The answer is one number: how many lines in the data below hold "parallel".

━━ PROVIDED RECORDS

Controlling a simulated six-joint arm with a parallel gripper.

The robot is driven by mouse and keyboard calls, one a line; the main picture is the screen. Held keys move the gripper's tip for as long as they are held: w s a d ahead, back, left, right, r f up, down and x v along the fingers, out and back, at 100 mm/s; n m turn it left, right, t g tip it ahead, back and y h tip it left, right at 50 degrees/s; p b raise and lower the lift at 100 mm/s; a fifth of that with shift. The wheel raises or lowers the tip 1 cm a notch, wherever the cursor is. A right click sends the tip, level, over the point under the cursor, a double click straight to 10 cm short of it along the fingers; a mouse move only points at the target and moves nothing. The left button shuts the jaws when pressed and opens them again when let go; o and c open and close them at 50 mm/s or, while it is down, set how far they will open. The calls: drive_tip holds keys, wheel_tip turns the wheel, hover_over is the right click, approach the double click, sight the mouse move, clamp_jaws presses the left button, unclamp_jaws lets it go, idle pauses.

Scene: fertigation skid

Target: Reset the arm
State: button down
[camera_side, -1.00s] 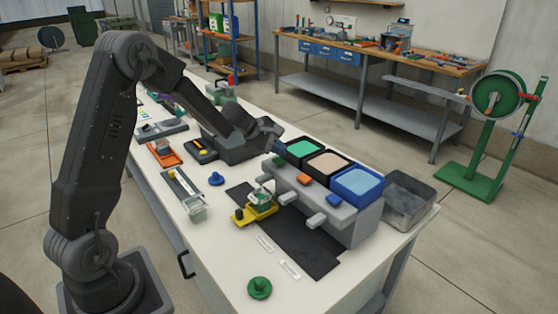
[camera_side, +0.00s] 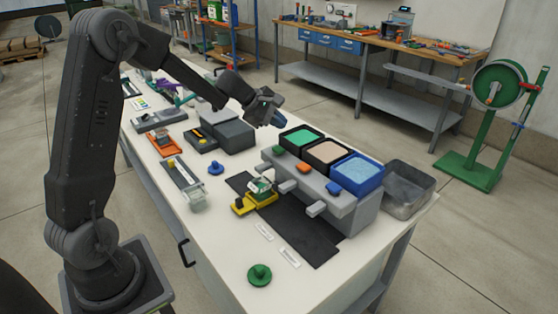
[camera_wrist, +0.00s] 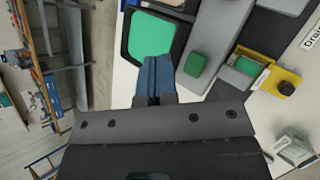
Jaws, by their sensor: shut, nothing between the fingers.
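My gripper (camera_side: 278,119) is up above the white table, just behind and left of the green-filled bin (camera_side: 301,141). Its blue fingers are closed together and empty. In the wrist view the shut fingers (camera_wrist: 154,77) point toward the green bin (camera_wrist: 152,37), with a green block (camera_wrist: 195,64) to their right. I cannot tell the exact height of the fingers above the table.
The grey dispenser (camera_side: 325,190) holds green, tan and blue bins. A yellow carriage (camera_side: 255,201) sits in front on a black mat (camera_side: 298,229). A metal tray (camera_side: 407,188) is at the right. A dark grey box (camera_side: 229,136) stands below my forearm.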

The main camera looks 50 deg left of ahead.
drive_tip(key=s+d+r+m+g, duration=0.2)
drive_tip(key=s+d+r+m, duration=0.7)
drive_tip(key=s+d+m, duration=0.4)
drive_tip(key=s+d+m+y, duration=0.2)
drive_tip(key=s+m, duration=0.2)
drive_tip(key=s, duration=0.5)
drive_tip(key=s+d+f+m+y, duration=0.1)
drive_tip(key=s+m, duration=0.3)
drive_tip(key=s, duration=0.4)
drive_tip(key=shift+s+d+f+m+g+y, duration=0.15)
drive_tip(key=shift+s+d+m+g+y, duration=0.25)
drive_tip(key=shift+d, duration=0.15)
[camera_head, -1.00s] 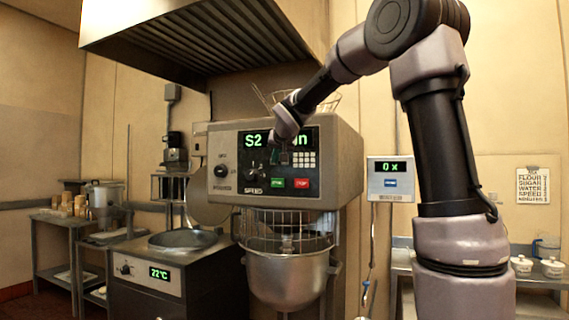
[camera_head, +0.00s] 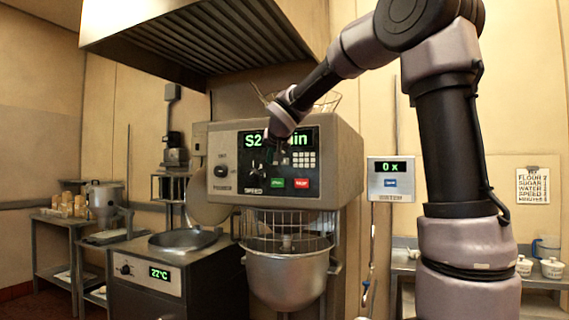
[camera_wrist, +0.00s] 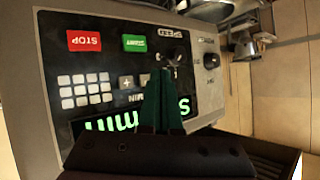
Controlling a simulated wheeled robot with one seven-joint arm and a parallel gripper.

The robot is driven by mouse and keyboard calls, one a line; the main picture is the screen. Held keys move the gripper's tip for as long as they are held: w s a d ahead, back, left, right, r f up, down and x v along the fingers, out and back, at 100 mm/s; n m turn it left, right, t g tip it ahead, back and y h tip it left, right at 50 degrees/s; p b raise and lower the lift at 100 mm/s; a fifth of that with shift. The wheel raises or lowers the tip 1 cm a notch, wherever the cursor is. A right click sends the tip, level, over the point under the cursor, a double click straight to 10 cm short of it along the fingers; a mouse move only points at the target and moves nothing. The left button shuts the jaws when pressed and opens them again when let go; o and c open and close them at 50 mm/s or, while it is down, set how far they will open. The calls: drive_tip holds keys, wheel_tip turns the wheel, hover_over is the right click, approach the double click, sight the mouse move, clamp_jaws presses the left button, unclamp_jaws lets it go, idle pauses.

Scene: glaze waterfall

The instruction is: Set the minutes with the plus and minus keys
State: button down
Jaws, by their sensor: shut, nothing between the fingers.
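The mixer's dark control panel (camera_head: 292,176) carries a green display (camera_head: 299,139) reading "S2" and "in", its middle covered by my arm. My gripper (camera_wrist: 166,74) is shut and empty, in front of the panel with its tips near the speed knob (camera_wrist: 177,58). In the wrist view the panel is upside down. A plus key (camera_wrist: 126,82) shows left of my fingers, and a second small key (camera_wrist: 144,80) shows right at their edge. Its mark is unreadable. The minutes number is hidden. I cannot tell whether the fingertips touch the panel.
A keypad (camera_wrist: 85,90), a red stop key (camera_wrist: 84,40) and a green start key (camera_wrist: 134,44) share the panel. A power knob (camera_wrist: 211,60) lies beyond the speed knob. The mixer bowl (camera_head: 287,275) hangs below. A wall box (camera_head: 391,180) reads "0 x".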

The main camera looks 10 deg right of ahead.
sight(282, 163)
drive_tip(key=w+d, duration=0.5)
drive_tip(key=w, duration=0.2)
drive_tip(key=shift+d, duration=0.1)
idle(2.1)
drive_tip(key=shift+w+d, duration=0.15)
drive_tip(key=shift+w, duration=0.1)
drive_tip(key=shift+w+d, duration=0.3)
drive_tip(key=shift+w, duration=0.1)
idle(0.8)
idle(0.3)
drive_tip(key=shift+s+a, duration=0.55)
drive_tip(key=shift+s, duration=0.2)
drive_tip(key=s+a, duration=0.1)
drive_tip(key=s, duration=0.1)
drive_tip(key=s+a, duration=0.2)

━━━━

FULL SOLUTION
2